> _Stated problem_
Go through the data below and gather each line containing "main".

> _Information provided_
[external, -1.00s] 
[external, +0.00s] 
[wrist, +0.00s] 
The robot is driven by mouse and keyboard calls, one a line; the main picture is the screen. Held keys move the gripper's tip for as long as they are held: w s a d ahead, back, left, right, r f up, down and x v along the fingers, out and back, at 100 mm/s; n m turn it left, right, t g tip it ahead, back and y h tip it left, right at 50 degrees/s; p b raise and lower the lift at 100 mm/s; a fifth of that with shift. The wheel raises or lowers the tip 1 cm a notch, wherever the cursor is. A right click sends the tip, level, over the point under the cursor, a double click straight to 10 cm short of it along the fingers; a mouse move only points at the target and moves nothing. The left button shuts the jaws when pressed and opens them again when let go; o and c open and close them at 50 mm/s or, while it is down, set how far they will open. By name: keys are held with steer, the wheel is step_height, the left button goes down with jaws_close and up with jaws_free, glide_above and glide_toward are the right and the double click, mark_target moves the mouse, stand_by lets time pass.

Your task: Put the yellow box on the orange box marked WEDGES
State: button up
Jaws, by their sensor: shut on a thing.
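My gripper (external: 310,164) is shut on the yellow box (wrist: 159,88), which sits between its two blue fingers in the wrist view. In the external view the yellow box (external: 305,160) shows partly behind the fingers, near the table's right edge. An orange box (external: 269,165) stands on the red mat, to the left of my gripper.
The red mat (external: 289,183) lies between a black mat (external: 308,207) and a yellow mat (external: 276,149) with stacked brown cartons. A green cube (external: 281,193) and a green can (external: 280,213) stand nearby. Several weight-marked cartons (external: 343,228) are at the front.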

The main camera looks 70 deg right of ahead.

> _Output for this task_
The robot is driven by mouse and keyboard calls, one a line; the main picture is the screen. Held keys move the gripper's tip for as long as they are held: w s a d ahead, back, left, right, r f up, down and x v along the fingers, out and back, at 100 mm/s; n m turn it left, right, t g tip it ahead, back and y h tip it left, right at 50 degrees/s; p b raise and lower the lift at 100 mm/s; a fifth of that with shift. The wheel raises or lowers the tip 1 cm a notch, wherever the cursor is. A right click sends the tip, level, over the point under the cursor, a double click straight to 10 cm short of it along the fingers; a mouse move only points at the target and moves nothing. The left button shuts the jaws when pressed and opens them again when let go; o and c open and close them at 50 mm/s or, while it is down, set how far they will open. By name: keys are held with steer, the wheel is step_height, the left button goes down with jaws_close and up with jaws_free, glide_above and glide_toward are the right and the double click, mark_target moves the mouse, stand_by lets time pass.
The main camera looks 70 deg right of ahead.

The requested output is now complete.